▸ **Stated goal**
Extract all lines in the data that contain the word "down".

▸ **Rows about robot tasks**
_ _ _ _ _ _ _
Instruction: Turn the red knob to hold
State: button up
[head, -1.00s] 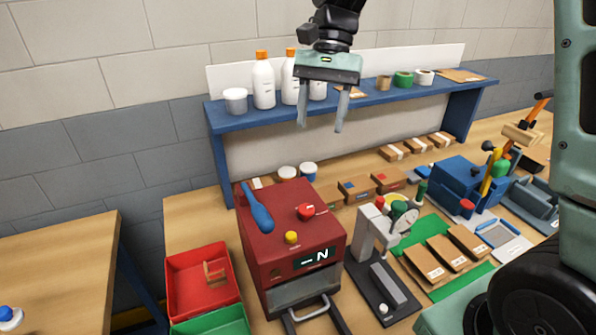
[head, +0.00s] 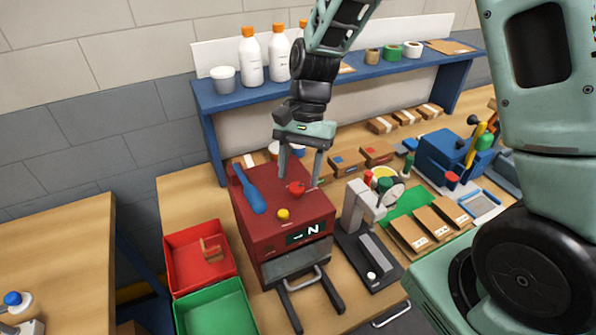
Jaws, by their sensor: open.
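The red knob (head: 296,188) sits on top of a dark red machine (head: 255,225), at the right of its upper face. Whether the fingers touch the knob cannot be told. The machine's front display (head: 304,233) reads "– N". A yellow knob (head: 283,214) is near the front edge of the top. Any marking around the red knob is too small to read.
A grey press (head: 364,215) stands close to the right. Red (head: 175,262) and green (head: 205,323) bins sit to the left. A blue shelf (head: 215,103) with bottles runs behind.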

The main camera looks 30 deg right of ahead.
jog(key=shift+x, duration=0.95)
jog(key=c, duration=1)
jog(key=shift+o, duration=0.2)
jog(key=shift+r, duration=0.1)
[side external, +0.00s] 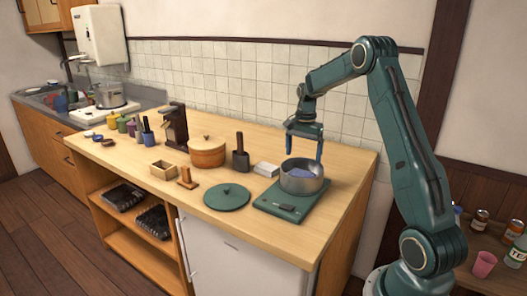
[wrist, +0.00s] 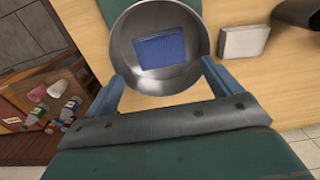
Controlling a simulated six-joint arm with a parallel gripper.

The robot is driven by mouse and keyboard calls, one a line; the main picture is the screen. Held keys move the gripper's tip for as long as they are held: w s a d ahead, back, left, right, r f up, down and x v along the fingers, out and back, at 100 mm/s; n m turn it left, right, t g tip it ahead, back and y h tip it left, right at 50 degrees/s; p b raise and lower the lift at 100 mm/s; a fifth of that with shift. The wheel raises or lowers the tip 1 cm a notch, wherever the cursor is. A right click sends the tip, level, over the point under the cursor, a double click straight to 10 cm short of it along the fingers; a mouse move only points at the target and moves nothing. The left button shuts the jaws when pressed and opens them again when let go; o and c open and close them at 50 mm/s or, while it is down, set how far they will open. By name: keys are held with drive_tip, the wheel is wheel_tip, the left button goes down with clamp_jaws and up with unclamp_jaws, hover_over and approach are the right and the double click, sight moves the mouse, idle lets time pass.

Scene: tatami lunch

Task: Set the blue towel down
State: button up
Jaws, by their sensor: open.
_ _ _ _ _ _ _
▸ **Worked solution**
The robot is driven by mouse and keyboard calls, one a line; the main picture is the screen. Held keys move the gripper's tip for as long as they are held: w s a d ahead, back, left, right, r f up, down and x v along the fingers, out and back, at 100 mm/s; n m turn it left, right, t g tip it ahead, back and y h tip it left, right at 50 degrees/s; p b raise and lower the lift at 100 mm/s; a fifth of that with shift. The wheel raises or lowers the tip 1 cm a notch, wherever the cursor is. A right click sends the tip, level, over the point under the cursor, a double click straight to 10 cm short of it along the fingers; a mouse move only points at the target and moves nothing. The left button shuts the jaws when pressed and opens them again when let go; o and c open and close them at 50 mm/s or, while it is down, set how far they will open. By name: keys are held with drive_tip, the wheel is wheel_tip, the left button goes down with clamp_jaws and up with unclamp_jaws, hover_over and approach are the right and the double click, sight moves the mouse, idle lets time pass.
Task: Set the blue towel down

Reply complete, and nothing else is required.